Friday, March 09, 2007

Beijing/Shanghai

Much has been written about the differences and rivalry between Beijing and Shanghai. In the past, I've always come down on the Beijing side. How not? The time I spent in Beijing in '79 had an inestimable impact on my life, even if it had its traumatic aspects. Besides, I didn't actually visit Shanghai until 1993, for the first Shanghai International Film Festival. At the time I was too jaw-agaped with the vast changes in China to even absorb much about the character of the city.

When I visited Shanghai again last year, I came away with a much more positive impression.Shanghai may be a chaotic mega-opolis, but it strikes me as more pedestrian-orientedthan Beijing - at least there are more neighborhoods that you can easily walk, especially along the Bund and the French Concession.

Shanghai people have a reputation in China as being, well, a little stuck-up and unfriendly. I didn't find this to be the case. For one thing, there are so many "New Shanghai People" - "WaiDi Ren" from outside of the city - that the character of Shanghainese has changeda great deal. You don't hear nearly as much Shanghai dialect as you once did,which used to be a way of excluding outsiders.

Northerners are considered more uncouth, but also more friendly and genuine. Why citizens of the cultural capital of China are regarded as somewhat uncivilized, I couldn't say. I will note that taxi drivers in Beijing are almost universally Northerners (many with near-impenetrable Dongbei accents - so "rrr" ladened that they would be prime participants for "International Talk Like A Pirate" Day). The shopgirls that work in places like Silk Alley and Hongqiao Market are almost all from the South. These are the kinds of shopping areas where you will get ripped off right and left if you aren't careful, end up with counterfeit bills, pay far too much for fake brands, even if you do speak Chinese and are therefore "a friend of China, so I give you the special Chinese price!". I ran into plenty of girls who gave me that speech. I also had some of the nicest encounters of my trip, chatting with some of these women, the ones who didn't try to rip me offor treat me like a cash machine on legs. One, another person born in the Year of the Boar, immediately tied a second red string around my wrist, just to make sure I had enough luck to get through the trials of my animal year. If you didn't know this, your animal year can be a very good year or a really bad year - there's a lot of energy and challenges you have to deal with, apparently, and it can go either way. I figure I need all the luck I can get.

Anyway, I always feels a little silly making blanket generalizations about millions of people, even if Chinese themselves tend to do it.

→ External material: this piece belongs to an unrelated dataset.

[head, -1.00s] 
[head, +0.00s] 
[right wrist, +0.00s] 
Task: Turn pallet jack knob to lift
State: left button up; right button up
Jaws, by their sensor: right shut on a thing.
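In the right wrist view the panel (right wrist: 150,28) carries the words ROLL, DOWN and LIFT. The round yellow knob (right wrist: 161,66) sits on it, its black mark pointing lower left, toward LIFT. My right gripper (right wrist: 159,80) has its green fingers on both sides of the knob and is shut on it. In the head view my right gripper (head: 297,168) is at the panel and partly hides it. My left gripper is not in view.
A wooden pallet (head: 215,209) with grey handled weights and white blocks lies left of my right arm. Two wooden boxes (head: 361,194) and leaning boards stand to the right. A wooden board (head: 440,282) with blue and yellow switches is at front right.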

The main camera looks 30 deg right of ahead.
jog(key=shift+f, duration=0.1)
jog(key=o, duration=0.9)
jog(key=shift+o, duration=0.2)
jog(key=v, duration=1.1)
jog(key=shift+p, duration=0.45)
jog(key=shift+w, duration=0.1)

One thing I'm pretty sure of, however. Beijingers swear more than Shanghai people. My friend Tim, a long-time Shanghai resident, tells me that Shanghainese consider expressions like: "ta ma de!" pretty strong stuff. I'd always heard that "ta ma de!" (literally, "his mother!" but used like, "son of a bitch!" or "dammit!") was very mild and even used in mixed company. Certainly it's nothing compared to what I heard in a Beijing net bar the other day. This was one of the dumpier netbars I've ever been to, off Jiu Gulou Dajie - that's Old Drum Tower Street for you waiguoren, probably one of the most picturesque areas left in Beijing. This bar is down an alley, up three flights of stairs above some weird-ass department store selling cheap shoes. Dimly lit, painted beige and third-world green, sagging and dusty gold curtains, upholstered metal chairs with gaping holes in the seat, the only decoration occasional posters of warrior chicks in armored bikinis. A smoke-filled room with "no smoking" signs on the wall. Row after row of young Chinese guys played online games - maybe three women in the place, other than the workers, and one foreigner (me).

The gamers were a rowdy bunch. The guy next to me was particularly intense, with a friend coming over now and then to perch on the arm of my chair and offer advice on killing attacking demons. Everyone was cursing like crazy, shouts I could hear from the other side of the room. Stuff that Chinese friends had taught me and expressions right out of one of my favorite books, "Outrageous Chinese - Beijing Street Language." Stuff like: "Wo c**!" "Sha b*!" "Ma b*!" and, I believe,"Shou c** ni ma b*!" which is far too nasty for me to translate on a public forum.

The guy's little elf avatar must have really gotten nailed by one of those demons...

I found this whole scene incredibly entertaining. For one thing, how often do you get to have your spotty knowledge of Chinese obscenities confirmed? For another, I had used Chinese netbars as frequent settings in the novel I just finished, the one I submitted to the First Chapters contest at Gather.com. I got mostly positive responses from the opening chapter of my submission (that's all that has beenposted so far), but one complaint I had from a number of readers was the amount of profanity. I'd thought the language appropriate to the tone of the book and the narrator's voice, but apparently this really flips some peoples' switches.

Now I'm thinking, "Hah!" Because if a gamer next to me in a netbar says stuff like "Wo c**!" and all that talk about some guy's mother's hoo-hah every five seconds, I figure I pretty much got it right.